J.-P. Elkabbach : Tous les gouvernements ont promis d’augmenter le budget de la justice. Combien faut-il pour réformer la justice ?

Jacques Toubon : C’est très difficile à évaluer. Ce que je peux dire, c’est que nous n’avons pas promis, nous l’avons fait : mon budget de 1996 est en augmentation, mon budget de 1997 est en augmentation, alors que tous les autres sont en diminution…

J.-P. Elkabbach : … c’est une petite somme !

Jacques Toubon : Oui, mais quand l’ensemble des dépenses publiques stagnent ou diminuent, cela veut dire qu’il y a une priorité pour la justice et nous allons, naturellement, après 1998, d’ici la fin du septennat, augmenter à la fois le nombre de postes, les moyens matériels, les constructions… C’est vrai qu’aujourd’hui, ce dont nous avons essentiellement besoin, c’est de plus de magistrats pour avoir un débit plus important des affaires, notamment dans les cours d’appel, et puis nous avons aussi besoin de nouvelles méthodes car la justice, comme vous le savez, vit à la fois de traditions – c’est justifié, pour qu’elle soit sereine – mais en même temps, elle doit se moderniser.

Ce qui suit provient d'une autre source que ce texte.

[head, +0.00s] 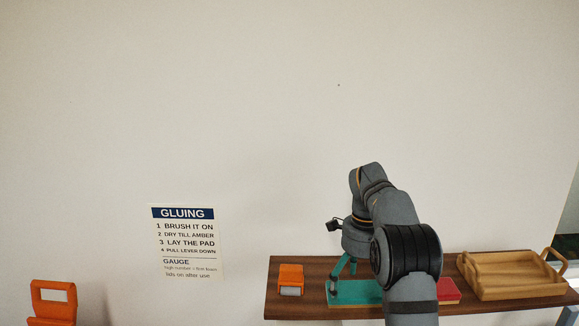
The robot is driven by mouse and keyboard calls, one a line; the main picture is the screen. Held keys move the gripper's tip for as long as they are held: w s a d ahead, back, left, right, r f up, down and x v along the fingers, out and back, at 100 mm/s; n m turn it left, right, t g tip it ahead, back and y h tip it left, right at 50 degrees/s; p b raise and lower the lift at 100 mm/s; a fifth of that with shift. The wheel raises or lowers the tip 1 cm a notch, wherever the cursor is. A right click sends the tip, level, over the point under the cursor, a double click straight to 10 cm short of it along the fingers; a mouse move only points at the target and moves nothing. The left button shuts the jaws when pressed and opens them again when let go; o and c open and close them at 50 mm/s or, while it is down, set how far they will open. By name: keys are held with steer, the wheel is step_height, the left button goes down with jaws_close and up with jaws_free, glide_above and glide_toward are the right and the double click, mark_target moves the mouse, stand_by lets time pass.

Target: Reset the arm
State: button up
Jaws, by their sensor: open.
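My arm rises in front of the counter in the head view and bends over to the left. I cannot tell whether the fingertips touch the teal piece. My arm hides part of the teal piece and part of a red piece (449,292) to its right.
A small orange object (290,275) stands left of the teal piece. A wooden tray (512,292) with raised handles sits at the counter's right end. Another orange object (52,305) shows at lower left. A gluing sign (186,241) hangs on the wall.

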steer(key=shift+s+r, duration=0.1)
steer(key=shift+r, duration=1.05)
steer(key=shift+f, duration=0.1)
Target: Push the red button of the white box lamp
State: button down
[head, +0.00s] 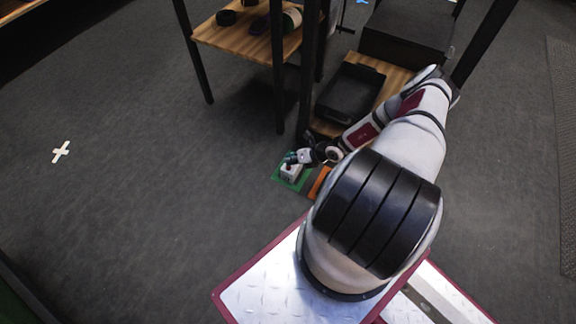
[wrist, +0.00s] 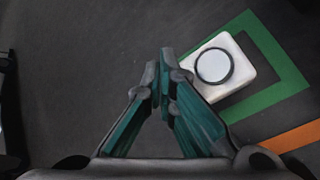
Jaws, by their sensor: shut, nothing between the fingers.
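The white box lamp (wrist: 239,83) stands on the floor inside a green square outline. Its top carries a round pale disc with a dark ring (wrist: 214,66); I see no red on it in the wrist view. The box also shows small in the head view (head: 291,173). My gripper (wrist: 163,62) is shut and empty, its teal fingertips together just left of the box in the wrist view. In the head view my gripper (head: 289,158) appears over the upper edge of the box. Whether the tips touch the box I cannot tell.
The green outline (wrist: 293,77) surrounds the box, with an orange mark (wrist: 294,137) beside it. A wooden shelf with a black tray (head: 350,92) and a black box (head: 405,35) stands behind. The dark floor to the left is clear, except for a white cross (head: 61,152).

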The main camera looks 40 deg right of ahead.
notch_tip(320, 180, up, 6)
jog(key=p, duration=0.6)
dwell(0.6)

J.-P. Elkabbach : Avez-vous un engagement financier précis du Premier ministre ou de Bercy ?

Jacques Toubon : Non, nous allons faire ça naturellement dans le cadre du budget de 1998 et les suivants. Je ne peux pas le dire ce malin. Je sais simplement que quand le président de la République, comme il l’a fait avant-hier à la télévision, dit ce qu’il a dit, si j’ose dire, cela vaut instruction.

J.-P. Elkabbach : L’ambassadeur zaïrois qui a tué deux enfants à Menton sera-t-il poursuivi en France ?

Jacques Toubon : La décision prise par le président Mobutu, à la demande de Jacques Chirac, ouvre en réalité une situation nouvelle. D’un côté, cet ambassadeur était effectivement couvert par l’immunité diplomatique au moment de cet accident affreux. Mais, en même temps, tout le monde – et je dis bien « tout le monde » - a la volonté d’ouvrir les poursuites judiciaires et de les mener à bien. Je pense que nous pourrons le faire.

J.-P. Elkabbach : Quelle est la position du ministre de la justice à propos du Crédit Foncier ?

Jacques Toubon : Je suis scandalisé par cette séquestration, par ce kidnapping, et je suis d’autant plus scandalisé qu’il est avalisé par des personnages politiques et syndicaux fort importants, qui prennent en l’occurrence des positions irresponsables.

J.-P. Elkabbach : Vous ne pouvez rien faire, là ?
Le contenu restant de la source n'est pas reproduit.